Please don’t misunderstand me. I understand the questions. Support for the State of Israel is very important and BDS is a very dangerous movement. It just saddens me that we are so traumatized that we cannot just be a normal recipient of a gesture of support and just say thank you.
So does our Tradition have anything to say about this issue? What should we do when people, with whom we strongly disagree on Israel, offer to help us here with our cemeteries and JCC’s?
The Shulchan Aruch (16th century code of Jewish Law) has a very strong statement that would seem to oppose not only taking money or support from pro-BDS Muslims but from any non-jew.
אסור לישראל ליטול צדקה מן העובד כוכבים בפרהסיא (יורה דעה רנ"ד)
“It is forbidden for a Jew to take charity from a non-jew in Public.” (Yoreh Deah #254)
This is pretty explicit but don’t worry! There are many rabbinic workarounds, so if you can find someone who is not jewish to retire our shul’s mortgage, we will accept the donation!
Why would the Shulchan Aruch forbid us from taking money from Non-Jews?
Rashi explains (on the gemara which is the source of this halacha) that it is a Chilul Hashem (a desecration of G-d’s name).
Why would it possibly be a Chilul Hashem to accept charity from non-jews?
Rabbi Mordechai Yoffie (author of 16th century halachic work called, “Levush”), offers a fascinating insight as why it would be a Chilul Hashem to accept charity from non-jews.
אומרים, אין אומה זו יכול לפרנס את ענייה (this is from memory, I still need to find exact quote – NA)
People will say that this nation (the Jews) cannot or will not take care of their own poor. This is why it is a Chilul Hashem. Could you imagine if we had security concerns at our Beth Sholom cemetery and then Muslim or Christians seeing that we were not taking care of it, volunteered to stand guard. It would be a Chilul Hashem.
Could you imagine if we couldn’t find enough volunteers to do Bikur Cholim or support our schools and shuls and Muslims volunteered and offered funds to support our needs. Could you imagine if holocaust survivors in our community were in need (they are) and Muslims seeing that we were not taking care of our own, raised money for them, this would also be a chilul Hashem.
This is the basic halacha and I think it still makes sense today unless we make the following shift which I will demonstrate from another amazing story that I heard about on Facebook!
Two weeks ago a mosque in Tampa was greatly damaged after an arson attack. Adil Kareem (a muslim member of the mosque) set up a crowdfunding campaign to raise money to repair the mosque. He raised nearly $60,000 in a week but realized that many of the donations were coming in at $18 and $36. This was certainly strange! He then looked at the names which were, Schwartz and Levine and Goldberg….
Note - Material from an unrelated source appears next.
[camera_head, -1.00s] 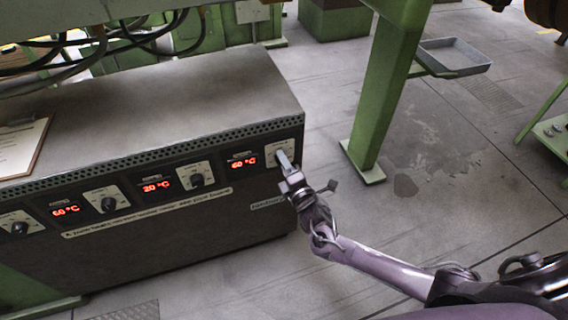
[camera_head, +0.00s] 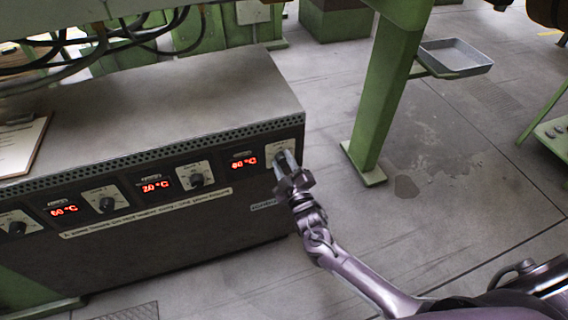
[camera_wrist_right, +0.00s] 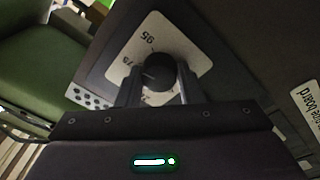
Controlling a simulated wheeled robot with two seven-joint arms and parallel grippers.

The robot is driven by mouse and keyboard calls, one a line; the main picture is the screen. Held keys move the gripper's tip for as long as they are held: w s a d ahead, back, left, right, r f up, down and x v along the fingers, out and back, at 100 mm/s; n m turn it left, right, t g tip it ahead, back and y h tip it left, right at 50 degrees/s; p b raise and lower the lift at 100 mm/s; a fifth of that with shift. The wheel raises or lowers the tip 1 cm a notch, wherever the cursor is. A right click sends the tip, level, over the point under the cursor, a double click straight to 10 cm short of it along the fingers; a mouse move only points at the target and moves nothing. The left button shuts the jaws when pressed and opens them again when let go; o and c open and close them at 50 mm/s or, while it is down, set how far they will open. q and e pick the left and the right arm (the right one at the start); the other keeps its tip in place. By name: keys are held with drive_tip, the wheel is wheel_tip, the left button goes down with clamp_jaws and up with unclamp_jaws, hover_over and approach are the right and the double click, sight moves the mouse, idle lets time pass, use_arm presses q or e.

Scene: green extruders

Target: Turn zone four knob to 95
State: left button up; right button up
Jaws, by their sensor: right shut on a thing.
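The zone four knob (camera_wrist_right: 158,72) is a black round knob on a white dial plate (camera_wrist_right: 148,36) at the right end of the control box. In the right wrist view it sits between the two fingers of my right gripper (camera_wrist_right: 156,92), which is shut on it. Printed marks such as 95 show on the plate; the pointer's setting is hard to read. In the head view the right gripper (camera_head: 286,164) covers the knob and part of its plate (camera_head: 280,147). The red display (camera_head: 243,163) beside it seems to read 80 °C. My left gripper is not in view.
Other knobs (camera_head: 196,180) and red displays (camera_head: 155,185) line the box front to the left. A clipboard (camera_head: 22,144) lies on the box top (camera_head: 170,100). A green post (camera_head: 375,100) stands on the floor to the right. Cables hang at upper left.

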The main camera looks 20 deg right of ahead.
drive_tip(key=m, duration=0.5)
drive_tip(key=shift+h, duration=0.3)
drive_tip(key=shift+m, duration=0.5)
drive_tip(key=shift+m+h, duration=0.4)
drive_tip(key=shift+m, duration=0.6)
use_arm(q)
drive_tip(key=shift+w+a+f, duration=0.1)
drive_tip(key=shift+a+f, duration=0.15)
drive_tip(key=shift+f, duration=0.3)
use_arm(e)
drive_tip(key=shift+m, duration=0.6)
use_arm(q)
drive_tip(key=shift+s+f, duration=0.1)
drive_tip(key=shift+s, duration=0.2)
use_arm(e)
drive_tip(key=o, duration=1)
He then learned that Jews give in increments of Chai – 18. He was blown away, He reported this on facebook and concluded his post with #chaidelivered!
This is the answer to the the Shulchan Aruch’s prohibition of receiving money from non-jews. It assumes a society in which each faith community would only think about supporting itself. If the Jews need Muslims or Christians to help it is a Chilul Hashem as it demonstrates that we cannot or are unwilling to take care of our own. If, however, we are supporting torched mosques and Muslims are donating to our JCC’s and cemeteries, it is not a Chilul Hashem. It is the greatest Kiddush Hashem (sanctification of G-d’s name)! We are showing that we are united against Hate and ready to embrace the Tzelem Elokim (image of G-d) in all of us!
To be sure, we each have and should have our own parochial and religious specific needs. We should of course do everything to affirm our uniqueness in a world where sometimes everything seems to be just one big melting pot. But, where we can come together against hate and show love and support for each other, this is beautiful! This is a Kiddush Hashem. I pray that we can continue to find ways to strengthen these bonds and begin a much needed process of healing the rifts between the Jewish and Muslim communities.